Mobilisation is the bone of contention, writes political scientist Olexander Kochetkov in Censor.net:

“There is a serious conflict between Zaluzhnyi and Zelensky over how the war should be conducted. ... The commander-in-chief needs 300,000 to 500,000 combat-ready recruits as quickly as possible. ... Zalushnyi is convinced that the army should train recruits, but that the political leadership should win them over for the army. ... The president is potentially willing to sacrifice his public image over mobilisation, but he is demanding guarantees from the commander-in-chief that the difficult mobilisation will lead to a breakthrough in the fighting. ... Zaluzhnyi, however, cannot offer such guarantees.”

A popular rival

Zaluzhnyi could become dangerous for Zelensky, Rzeczpospolita comments:

“No one doubts that the president and his administration tried to get rid of the general.
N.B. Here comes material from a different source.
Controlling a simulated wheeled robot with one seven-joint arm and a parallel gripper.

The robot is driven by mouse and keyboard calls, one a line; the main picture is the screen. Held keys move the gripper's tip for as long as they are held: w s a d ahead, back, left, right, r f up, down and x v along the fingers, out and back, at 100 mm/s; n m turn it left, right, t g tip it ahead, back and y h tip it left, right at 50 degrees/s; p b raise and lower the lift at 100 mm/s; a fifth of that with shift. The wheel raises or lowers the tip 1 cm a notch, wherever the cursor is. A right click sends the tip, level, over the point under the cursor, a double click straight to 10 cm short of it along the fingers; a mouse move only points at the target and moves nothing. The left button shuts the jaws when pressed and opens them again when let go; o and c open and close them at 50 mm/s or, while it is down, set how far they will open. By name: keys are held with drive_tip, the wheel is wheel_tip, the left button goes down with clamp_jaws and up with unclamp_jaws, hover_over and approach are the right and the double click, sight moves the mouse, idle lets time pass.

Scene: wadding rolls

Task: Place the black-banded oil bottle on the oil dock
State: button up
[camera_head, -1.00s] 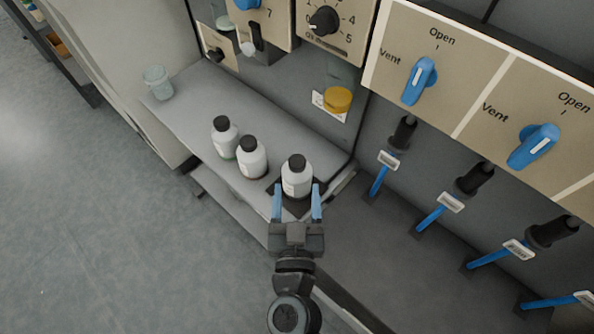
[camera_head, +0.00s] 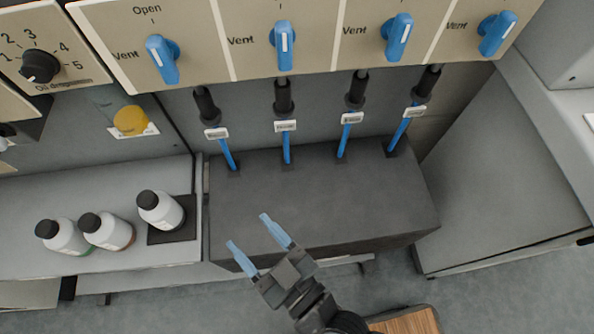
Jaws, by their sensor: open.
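Three white bottles with black caps stand on the grey shelf at the left. The rightmost bottle (camera_head: 164,211) stands on a black square pad (camera_head: 184,229), which looks like the oil dock; the colour of its band is not clear. The middle bottle (camera_head: 113,233) shows a reddish lower edge, and the left bottle (camera_head: 69,239) a greenish one. My gripper (camera_head: 249,232) is open and empty, with its blue fingers over the dark grey block to the right of the pad, apart from all bottles.
The dark block (camera_head: 320,195) has several blue rods along its back, below blue vent knobs (camera_head: 285,45). A yellow round item (camera_head: 130,121) is on the back wall above the bottles. A wooden-topped item (camera_head: 408,321) is at the bottom. Floor at the lower right is clear.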

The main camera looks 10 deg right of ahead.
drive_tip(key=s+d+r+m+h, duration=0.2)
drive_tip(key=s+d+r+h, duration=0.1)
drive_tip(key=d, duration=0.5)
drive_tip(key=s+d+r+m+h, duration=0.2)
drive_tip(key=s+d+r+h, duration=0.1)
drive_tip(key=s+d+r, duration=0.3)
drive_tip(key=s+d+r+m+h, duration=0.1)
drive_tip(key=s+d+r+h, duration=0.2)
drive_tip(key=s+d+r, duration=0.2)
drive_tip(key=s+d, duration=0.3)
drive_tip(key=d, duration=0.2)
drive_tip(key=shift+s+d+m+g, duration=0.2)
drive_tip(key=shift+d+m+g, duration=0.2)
To avoid upsetting the public - Zalushnyi is very popular - they wanted to force him to resign of his own accord. Clearly, he didn't agree to that. ... So far, Zalushnyi hasn't given any indication of political ambitions that could pose a threat to the current leadership. On the other hand, 'Bankova' (the name of the street where the presidential administration is located) would have had a big problem if he had. The general is not only popular with the people, he also enjoys the support of the army, where President Zelensky is losing popularity.”